CHP Genel Başkan Kemal Kılıçdaroğlu, “Biz hiçbir baskıya, hukuksuzluğa boyun eğmeyeceğiz. Adaleti, hakkı ve hukuku sonuna kadar savunacağız” dedi.
CHP Genel Başkan Kemal Kılıçdaroğlu, özgür ve demokrat bir Türkiye istediklerini belirterek, 2019’da yapılacak olan cumhurbaşkanlığı seçiminde meseleye sağ-sol meselesi olarak bakmanın yanlış olduğunu, bunun bir Türkiye meselesi olduğunu söyledi. AKP’nin cumhurbaşkanlığı meselesin bir sağ-sol meselesi üzerinden götürmek istediğini ancak kimsenin bu tuzağa düşmeyeceğini söyleyen Kılıçdaroğlu, “Bir tarafta demokrasi isteyenler diğer tarafta totaliter sistemi isteyenler var. Bugün seçim olsa yüzde 60 ‘hayır” oyu çıkar. Biz kişiler üzerinden değil, ilkeler üzerinden bir aday çıkmasını istiyoruz. Bu da tarafsız, demokrasiye inan, parlamenter sistemi savunan yargı bağımsızlığa inanan, din ve vicdan özgürlüğüne savunan bir aday olmasını istiyoruz” şeklinde konuştu.
‘Yargı bağımsız değildir’
Kılıçdaroğlu, gazetelerin Ankara temsilcileri ile Çankaya Belediyesi Ahlatlıbel Tesisleri’nde buluştu. Gazetecilerin sorularını cevaplayan Kılıçdaroğlu, CHP’nin tutuklu milletvekili Enis Berberoğlu’nun davasıyla ilgili Erdoğan’ın “Bu olayla alâkalı Kılıçdaroğlu’nun bağlantısı çıkarsa şaşmayın. İçeriden değişik haberler alıyorum. ‘Buradan çıkmadığım halde bilgiler vereceğim’ diyor içerideki zat” sözlerinin hatırlatılıp “Endişe ediyor musunuz? Böyle bir durumda tavrınız ne olur?” şeklindeki sorusuna, “Erdoğan açıkça itirafta bulunmuştur. Açıkça hakimlere savcılarda talimat veriyor. Enis bey üzerinden yapılan bu açıklama, bizim öteden beri söylediğimiz gibi yargı bağımsız değildir. Siyaseti otorite yargıyı, biçimlendirmek için siyasî sopa, bir araç olarak kullanıyor. Bunun itirafıdır” karşılığını verdi.

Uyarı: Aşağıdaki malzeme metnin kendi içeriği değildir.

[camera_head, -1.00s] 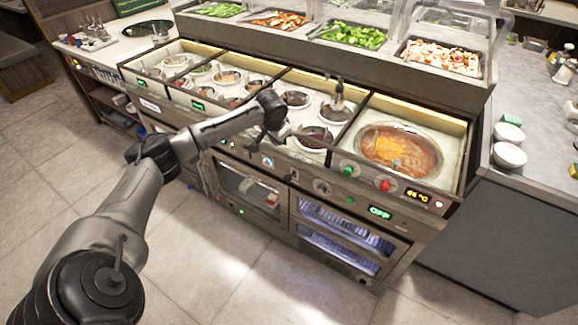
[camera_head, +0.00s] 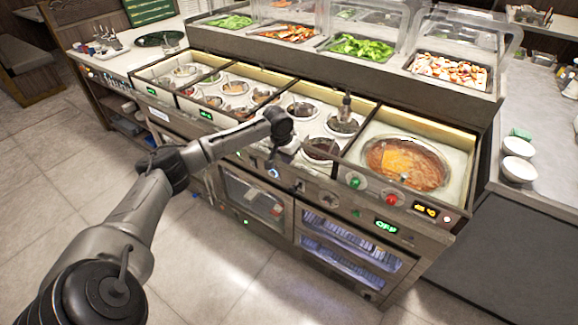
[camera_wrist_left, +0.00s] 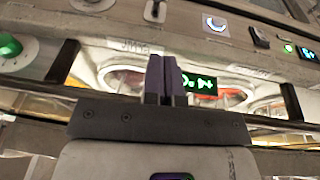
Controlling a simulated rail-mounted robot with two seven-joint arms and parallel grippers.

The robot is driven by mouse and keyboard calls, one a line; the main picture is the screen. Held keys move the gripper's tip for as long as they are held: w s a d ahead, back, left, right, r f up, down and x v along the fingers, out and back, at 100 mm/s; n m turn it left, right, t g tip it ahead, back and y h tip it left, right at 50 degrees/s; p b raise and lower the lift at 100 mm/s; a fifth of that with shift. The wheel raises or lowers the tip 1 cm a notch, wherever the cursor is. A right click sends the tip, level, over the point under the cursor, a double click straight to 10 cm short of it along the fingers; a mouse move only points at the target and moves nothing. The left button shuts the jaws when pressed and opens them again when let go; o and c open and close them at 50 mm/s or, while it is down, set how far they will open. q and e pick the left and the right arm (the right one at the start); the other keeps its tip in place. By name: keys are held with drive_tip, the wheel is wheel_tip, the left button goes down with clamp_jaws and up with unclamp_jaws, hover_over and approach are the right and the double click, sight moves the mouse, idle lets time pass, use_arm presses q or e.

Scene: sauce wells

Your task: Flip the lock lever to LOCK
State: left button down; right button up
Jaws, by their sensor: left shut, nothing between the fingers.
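The lock lever (camera_head: 299,186) looks like a small dark tab on the front panel, between a blue-lit ring and a round knob. In the left wrist view, a small lever on a plate (camera_wrist_left: 155,10) shows at the top edge, partly cut off. Its setting cannot be read. My left gripper (camera_wrist_left: 166,82) is shut and empty, its fingertips apart from that lever. In the head view my left gripper (camera_head: 290,146) is small, near the counter's front edge, above and a little left of the lever. My right gripper is not in view.
Open sauce wells (camera_head: 320,150) and a large soup pot (camera_head: 408,163) lie behind the panel. Green (camera_head: 355,183) and red (camera_head: 392,201) buttons sit right of the lever. A green display (camera_wrist_left: 198,83) shows beside the fingers. The floor in front is clear.

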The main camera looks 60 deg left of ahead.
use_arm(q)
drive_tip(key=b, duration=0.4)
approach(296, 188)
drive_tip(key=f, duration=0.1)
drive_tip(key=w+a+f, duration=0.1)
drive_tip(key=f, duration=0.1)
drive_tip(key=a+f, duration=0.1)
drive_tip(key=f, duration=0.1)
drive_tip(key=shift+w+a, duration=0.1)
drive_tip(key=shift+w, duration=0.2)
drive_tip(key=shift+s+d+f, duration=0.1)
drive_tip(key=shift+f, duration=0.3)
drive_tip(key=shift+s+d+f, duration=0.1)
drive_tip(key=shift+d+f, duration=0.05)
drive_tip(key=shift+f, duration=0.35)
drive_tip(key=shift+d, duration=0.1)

CHP’yi susturmak istiyorlar
Bu dâvâyı Balyoz ve Ergenekon dâvâsına benzeten Kılıçdaroğlu, “Bu bir kumpas davasıdır. Bu davada ordu insanlar perişan edildi. Sonra dönüp dediler ki, ‘Bu kumpastır.’ Buradaki deneyimden yola çıkarak, CHP üzerinden yapmak istiyorlar. CHP’yi susturmak istiyorlar. Ama ne yaparlarsa yapsınlar orduyu susturdular ama biz susmayacağız. Haksızlık karşısında susan dilsiz şeytansa biz şeytanlara teslim olmayacağız. Bunların kumpas kurma alışkanlıkları var. Biz hiçbir baskıya, hukuksuzluğa boyun eğmeyeceğiz. Adaleti, hakkı ve hukuku sonuna kadar savunacağız. Zalimin karşısında diz çökmek gibi bir alışkanlığımız bir geleneğimiz, bir inancımız da yoktur. Zalimin zulmü ile mücadele edeceğiz” şeklinde konuştu.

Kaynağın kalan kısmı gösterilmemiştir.